Within a paradigm of participatory "deep listening," art becomes a co-creative act, a "method pointer" for connectedness, an encounter rather than an object of primarily passive consumption. Art that is rooted in the "listening" self, rather than in the disembodied eye, challenges the separateness thinking of our culture because it focuses not on individuals as such, but on the way that individuals interact.. I think there is a real yearning now for that sense of intimacy and community and being-in-relation that has been missing from the isolated individualistic focus of modernism. The solitary, self-contained, self-sufficient ego which has built its identity in isolation is not given to enlightened listening-a listening oriented toward the achievement of shared understandings and toward the essential intertwining of self and other, self and society. Public art, in this sense, begins with the individual who welcomes in the other, seeking a deeper bond, a wider linkage, as the notion of isolated individuals gives way to a different notion of the self as a field phenomenon, not isolated and self-contained, but social and interactive.

A few notes: Key words/concepts associated with the new social, scientific, and cosmological paradigm: participatory; interdependent; intercommunicative; interactive; interconnective. In this paradigm we are not spectators, we are all participators, all responsible. Participatory consciousness is very different from the structural isolation of individualism. It suggests the need for other kinds of intelligence and skills in how we relate to humanity and to the biosphere as a whole. In the post-Cartesian and ecocentric world view that is emerging, the self is no longer understood as isolated and self-contained, but is relational and interdependent.

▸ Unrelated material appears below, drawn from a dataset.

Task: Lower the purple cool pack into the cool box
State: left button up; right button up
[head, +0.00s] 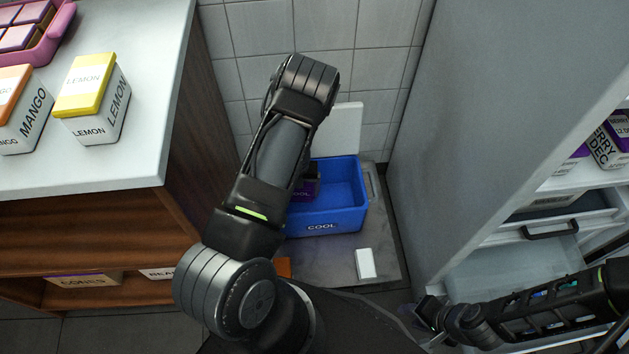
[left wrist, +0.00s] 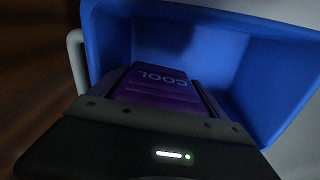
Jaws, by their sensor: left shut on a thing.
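The purple cool pack (left wrist: 158,84), marked "COOL", is gripped by my left gripper (left wrist: 165,100). I cannot tell whether the pack touches the box bottom. My right gripper (head: 430,312) is at the lower right, away from the box; its jaws are unclear.
A white block (head: 365,264) and an orange item (head: 283,267) lie in front of the box. A counter (head: 150,165) with mango (head: 22,115) and lemon (head: 92,98) tubs is at left. An open freezer with a drawer (head: 550,232) stands at right.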

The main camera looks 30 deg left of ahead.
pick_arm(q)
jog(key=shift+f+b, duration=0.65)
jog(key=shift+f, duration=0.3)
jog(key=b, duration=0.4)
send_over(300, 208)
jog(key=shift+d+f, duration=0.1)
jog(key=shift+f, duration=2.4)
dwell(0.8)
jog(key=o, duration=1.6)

During the modern era, the aims and merit of art were defined almost entirely in individualistic terms. Art was seen as a collection of autonomous, mostly static objects, existing in museums and galleries, segregated from ordinary life and action.

In my own writing, I have struggled to define the implications of the new process paradigm for the forms and methods of art, asserting that a more fieldlike conception of the self-which understands that we are not autonomous but are embedded in the larger systems of society and the environment-is more aligned with the new philosophies of deep ecology and systems theory. I have investigated the work of artists who are not fixated on making objects but instead have explored the difficult edge of transition into the new process-oriented, participatory paradigm. My own self-invented term for this more relational, experiential, interactive, and popularist kind of art is "connective aesthetics."

Connective aesthetics suggests radical differences in the way artists go about their work. Art functions as an open (rather than a closed) system, responsive to, and interactive with, the environment.
Within the modern paradigm, art served no social purpose, but was considered to be valuable in and for itself. The isolation of the lone genius has been the philosophical model for Western modernism, but at the cost of depriving art of its amazing potential to build community through empathic social interaction.

As we slowly dissolve the cultural conditioning of modernity and the paradigm of materialism, we are also transforming into a more spiritually informed way of looking at the cosmos. And in keeping with notions of participation, collaboration, and interactive dialogue, we are moving away from our vision-centered (ocularcentric) and object-oriented understanding of art. Models that are more participatory, interactive, and relational are being developed. Connective aesthetics involves the sense that one's own self-realization is intimately bound up with the self-realization of others. It encourages the view that art can embody a vision for society; it can become socially and spiritually engaged, and be an influential force for change and healing.